Extracted data entries
──────────

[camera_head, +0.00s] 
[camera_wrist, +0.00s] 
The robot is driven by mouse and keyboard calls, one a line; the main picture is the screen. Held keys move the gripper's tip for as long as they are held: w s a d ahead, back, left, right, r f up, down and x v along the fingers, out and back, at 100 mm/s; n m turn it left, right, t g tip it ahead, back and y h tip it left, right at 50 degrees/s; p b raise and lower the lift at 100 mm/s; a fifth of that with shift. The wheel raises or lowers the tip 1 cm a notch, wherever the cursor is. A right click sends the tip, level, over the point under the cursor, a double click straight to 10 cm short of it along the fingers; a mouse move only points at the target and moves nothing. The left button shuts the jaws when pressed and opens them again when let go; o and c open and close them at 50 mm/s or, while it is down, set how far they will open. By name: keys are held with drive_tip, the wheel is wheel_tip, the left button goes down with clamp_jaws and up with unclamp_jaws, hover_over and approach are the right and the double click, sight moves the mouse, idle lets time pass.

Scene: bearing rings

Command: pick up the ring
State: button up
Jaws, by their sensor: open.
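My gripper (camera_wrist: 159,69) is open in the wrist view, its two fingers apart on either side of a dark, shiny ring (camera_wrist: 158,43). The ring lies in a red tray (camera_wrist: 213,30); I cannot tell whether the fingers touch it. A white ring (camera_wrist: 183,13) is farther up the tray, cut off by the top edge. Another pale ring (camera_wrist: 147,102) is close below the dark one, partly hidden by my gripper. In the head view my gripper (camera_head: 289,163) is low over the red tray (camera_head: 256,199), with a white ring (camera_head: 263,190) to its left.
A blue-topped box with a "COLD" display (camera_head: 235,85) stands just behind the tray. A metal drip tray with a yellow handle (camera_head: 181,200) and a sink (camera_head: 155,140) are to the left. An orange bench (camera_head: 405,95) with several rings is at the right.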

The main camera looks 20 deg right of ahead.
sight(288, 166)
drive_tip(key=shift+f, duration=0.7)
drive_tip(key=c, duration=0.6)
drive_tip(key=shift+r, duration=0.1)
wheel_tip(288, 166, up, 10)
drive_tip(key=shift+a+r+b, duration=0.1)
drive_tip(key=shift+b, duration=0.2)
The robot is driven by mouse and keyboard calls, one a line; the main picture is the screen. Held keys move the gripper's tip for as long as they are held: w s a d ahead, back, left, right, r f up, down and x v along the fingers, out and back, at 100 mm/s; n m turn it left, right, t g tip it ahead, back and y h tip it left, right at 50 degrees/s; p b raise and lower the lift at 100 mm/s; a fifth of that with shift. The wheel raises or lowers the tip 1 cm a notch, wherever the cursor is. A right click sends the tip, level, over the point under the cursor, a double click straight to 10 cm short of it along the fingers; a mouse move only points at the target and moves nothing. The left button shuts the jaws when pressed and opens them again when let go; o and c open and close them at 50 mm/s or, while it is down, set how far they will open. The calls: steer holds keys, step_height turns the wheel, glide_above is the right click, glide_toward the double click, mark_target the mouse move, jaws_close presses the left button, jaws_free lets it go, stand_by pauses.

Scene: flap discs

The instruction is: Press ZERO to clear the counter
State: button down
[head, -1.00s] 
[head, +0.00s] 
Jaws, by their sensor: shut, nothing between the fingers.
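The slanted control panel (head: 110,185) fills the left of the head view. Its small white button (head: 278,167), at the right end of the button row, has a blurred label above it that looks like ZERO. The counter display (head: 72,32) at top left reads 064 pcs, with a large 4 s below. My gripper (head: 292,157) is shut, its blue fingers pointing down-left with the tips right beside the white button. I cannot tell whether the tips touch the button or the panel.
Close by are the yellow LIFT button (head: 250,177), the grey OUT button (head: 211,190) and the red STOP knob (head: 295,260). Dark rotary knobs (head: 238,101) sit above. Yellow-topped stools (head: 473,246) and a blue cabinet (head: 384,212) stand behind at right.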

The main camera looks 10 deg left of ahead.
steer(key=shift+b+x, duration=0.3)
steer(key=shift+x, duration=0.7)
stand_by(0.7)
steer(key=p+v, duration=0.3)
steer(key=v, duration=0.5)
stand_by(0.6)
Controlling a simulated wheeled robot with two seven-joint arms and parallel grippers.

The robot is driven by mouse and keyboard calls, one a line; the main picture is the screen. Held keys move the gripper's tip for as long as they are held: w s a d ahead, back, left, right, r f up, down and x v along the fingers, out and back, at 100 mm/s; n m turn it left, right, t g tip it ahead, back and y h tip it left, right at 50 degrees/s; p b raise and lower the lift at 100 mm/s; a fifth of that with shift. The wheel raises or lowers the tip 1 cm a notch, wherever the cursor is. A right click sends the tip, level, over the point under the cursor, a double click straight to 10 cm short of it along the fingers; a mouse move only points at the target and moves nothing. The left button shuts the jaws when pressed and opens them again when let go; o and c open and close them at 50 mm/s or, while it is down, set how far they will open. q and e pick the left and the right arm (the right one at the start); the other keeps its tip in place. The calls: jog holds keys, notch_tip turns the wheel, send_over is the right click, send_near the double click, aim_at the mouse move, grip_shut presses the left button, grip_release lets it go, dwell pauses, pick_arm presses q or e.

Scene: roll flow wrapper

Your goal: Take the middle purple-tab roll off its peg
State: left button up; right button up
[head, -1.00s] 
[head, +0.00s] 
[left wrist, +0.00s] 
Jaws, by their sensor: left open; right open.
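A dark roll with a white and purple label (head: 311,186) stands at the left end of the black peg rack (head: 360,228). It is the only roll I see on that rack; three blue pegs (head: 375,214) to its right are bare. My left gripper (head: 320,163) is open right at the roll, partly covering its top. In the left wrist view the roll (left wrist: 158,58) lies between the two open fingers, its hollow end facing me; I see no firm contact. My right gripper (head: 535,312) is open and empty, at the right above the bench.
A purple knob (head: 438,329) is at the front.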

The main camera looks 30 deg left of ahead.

──────────

## Instructions to follow
Pull every line containing "State" from the material above.

## Answer for this exercise
State: button up
State: button down
State: left button up; right button up

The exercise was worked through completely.